So plädierte Pius XI. schon 1931 für ein Zusammengehen des Zentrums und der katholischen Bayerischen Volkspartei mit dem Nationalsozialismus. Ähnlich äußerte sich im Sommer des folgenden Jahres Kardinalstaatssekretär Pacelli, der nächste Papst, den am meisten am Wahlausgang nicht die 120 Mandate beunruhigten, die Hitler dazu gewonnen - übrigens vor allem mit amerikanischem Geld - sondern die elf weiteren der Kommunisten.

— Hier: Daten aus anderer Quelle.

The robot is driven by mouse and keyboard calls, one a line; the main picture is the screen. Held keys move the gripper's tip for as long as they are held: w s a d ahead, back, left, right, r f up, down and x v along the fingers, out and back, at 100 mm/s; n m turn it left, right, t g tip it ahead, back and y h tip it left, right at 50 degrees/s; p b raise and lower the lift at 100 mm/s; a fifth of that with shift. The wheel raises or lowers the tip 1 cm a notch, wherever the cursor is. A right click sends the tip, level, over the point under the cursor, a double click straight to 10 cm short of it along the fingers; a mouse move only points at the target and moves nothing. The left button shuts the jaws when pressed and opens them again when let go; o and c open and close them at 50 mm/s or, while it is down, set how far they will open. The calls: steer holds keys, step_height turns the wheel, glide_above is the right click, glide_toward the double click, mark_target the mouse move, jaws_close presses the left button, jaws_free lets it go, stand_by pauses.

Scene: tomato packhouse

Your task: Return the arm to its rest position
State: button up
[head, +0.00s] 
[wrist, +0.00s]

Sofort nach der Wahl 1932 hoffte und wünschte der Kardinalstaatssekretär gegenüber dem bayerischen Vatikangesandten Baron Ritter, dass "die auf christlicher Grundlage stehenden Parteien", zu denen sich gleichfalls die nunmehr stärkste Partei des Reichstags, die nationalsozialistische Partei, zähle, "alles daran setzen werden, den hinter der kommunistischen Partei marschierenden Kulturbolschewismus von Deutschland fernzuhalten."

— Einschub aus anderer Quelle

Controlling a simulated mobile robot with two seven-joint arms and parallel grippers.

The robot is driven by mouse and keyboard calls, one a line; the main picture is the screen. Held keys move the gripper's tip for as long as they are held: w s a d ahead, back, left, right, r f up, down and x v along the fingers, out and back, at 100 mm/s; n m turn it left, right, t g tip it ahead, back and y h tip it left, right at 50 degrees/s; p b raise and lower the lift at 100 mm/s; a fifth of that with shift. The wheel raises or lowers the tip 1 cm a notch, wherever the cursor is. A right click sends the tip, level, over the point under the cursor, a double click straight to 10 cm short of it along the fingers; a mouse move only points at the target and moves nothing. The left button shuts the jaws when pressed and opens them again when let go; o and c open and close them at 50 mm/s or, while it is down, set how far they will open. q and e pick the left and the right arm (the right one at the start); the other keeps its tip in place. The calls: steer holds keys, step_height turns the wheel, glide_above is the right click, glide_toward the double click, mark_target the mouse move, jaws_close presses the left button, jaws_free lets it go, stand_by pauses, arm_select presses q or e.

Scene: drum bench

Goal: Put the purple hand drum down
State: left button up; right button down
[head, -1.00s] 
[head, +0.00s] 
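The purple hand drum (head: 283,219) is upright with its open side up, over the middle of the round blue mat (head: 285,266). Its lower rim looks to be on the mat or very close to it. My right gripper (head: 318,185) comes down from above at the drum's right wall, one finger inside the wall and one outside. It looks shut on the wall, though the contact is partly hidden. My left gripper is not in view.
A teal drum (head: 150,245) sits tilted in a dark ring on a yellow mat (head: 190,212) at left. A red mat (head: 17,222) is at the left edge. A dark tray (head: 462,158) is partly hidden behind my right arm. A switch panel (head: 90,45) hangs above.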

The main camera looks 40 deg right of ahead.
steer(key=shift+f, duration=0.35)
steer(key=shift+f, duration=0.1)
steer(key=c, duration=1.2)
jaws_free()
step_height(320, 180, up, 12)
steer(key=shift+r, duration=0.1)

Notwendig erschien Pacelli nun eine neue Koalition im Reichstag, was für das Zentrum und die katholische Bayerische Volkspartei hieß, wörtlich: "...sich jetzt mehr nach rechts zu orientieren und dort eine für ihre Grundsätze tragbare Koalition zu suchen". Ergo steuerte der Kardinal, der als einstiger Nuntius in München und Berlin die Verhältnisse im Reich genau kannte, die Zentrumspartei, das politische Instrument der Kurie in Deutschland, den Nazis nun direkt in die Arme.

Einer seiner Paladine, der päpstliche Kammerherr und nachmalige Stellvertreter Hitlers, Franz von Papen, beseitigte im Sommer 1932 als Reichskanzler die sozialdemokratische Regierung Braun/Severing, hob das Verbot der SA, der SS auf und tat alles, um Hitler an die Macht zu bringen.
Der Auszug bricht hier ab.